Elle symbolise les habitants de la ville de Glome ; c’est un être collectif. Glome ne peut pas être sauvée, elle non plus. Elle est embourbée. D’ailleurs Chave non plus ne s’en sort pas…

Vous citez Ezra Pound au début du livre : qui est l’ennemi ?

Il est diffus, c’est pourquoi je le matérialise dans la dénaturation du langage. Cette dénaturation permet de faire accepter l’inacceptable. Regardez dans nos sociétés contemporaines : on ne dit plus un éboueur, un aveugle ; on dit un technicien de voirie, un mal-voyant, etc. Ce ne sont que des exemples parmi d’autres, mais je vous assure que le langage veut masquer la réalité, lisser, édulcorer.

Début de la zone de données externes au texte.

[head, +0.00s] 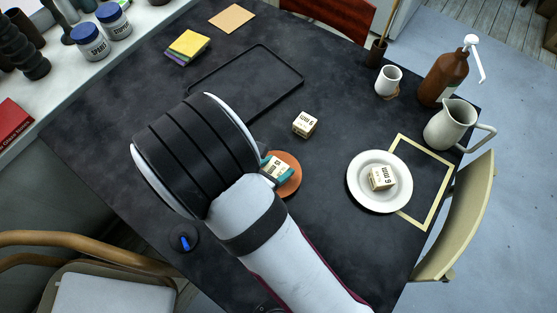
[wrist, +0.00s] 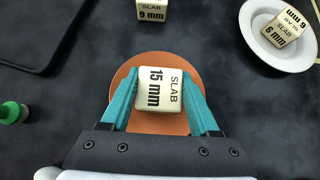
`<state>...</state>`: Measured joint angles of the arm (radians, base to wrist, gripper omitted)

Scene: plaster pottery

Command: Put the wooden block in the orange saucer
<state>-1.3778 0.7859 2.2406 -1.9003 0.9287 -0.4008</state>
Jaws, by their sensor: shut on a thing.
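My gripper (wrist: 160,92) is shut on a cream wooden block marked SLAB 15 mm (wrist: 158,88), with a teal finger on each side. The block is over the orange saucer (wrist: 158,58), inside its outline in the wrist view. I cannot tell if the block touches the saucer or is just above it. In the head view the saucer (head: 289,186) and the held block (head: 276,168) are partly hidden by my arm. A similar 9 mm block (head: 305,124) stands on the black table behind the saucer. A 6 mm block (head: 382,177) lies on the white plate (head: 358,196).
A black tray (head: 247,112) lies beyond my arm. A white cup (head: 388,81), a brown pump bottle (head: 444,75) and a cream jug (head: 451,124) stand at the right. Yellow and purple sponges (head: 188,46) lie at the back left. The table between saucer and plate is clear.

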Mais vous aussi vous transformez les mots dans La Guerre

Vous pensez au cooking et au rest-océan… Il faut bien s’amuser et, de temps à autre, utiliser les mêmes armes… C’est comme cette recette de cuisine en plein milieu des délires de Chave, cela me semblait plus drôle, plus léger… J’ai mis peu de mots de mon cru, car j’ai essayé de rendre le renvoi au monde réel le plus lisible possible.

La scène précédant la venue de Urbin Chave à Glome : il s’endort embourbé dans cette espèce de magma dégoûtant qui bloque l’accès à la ville… Signification ?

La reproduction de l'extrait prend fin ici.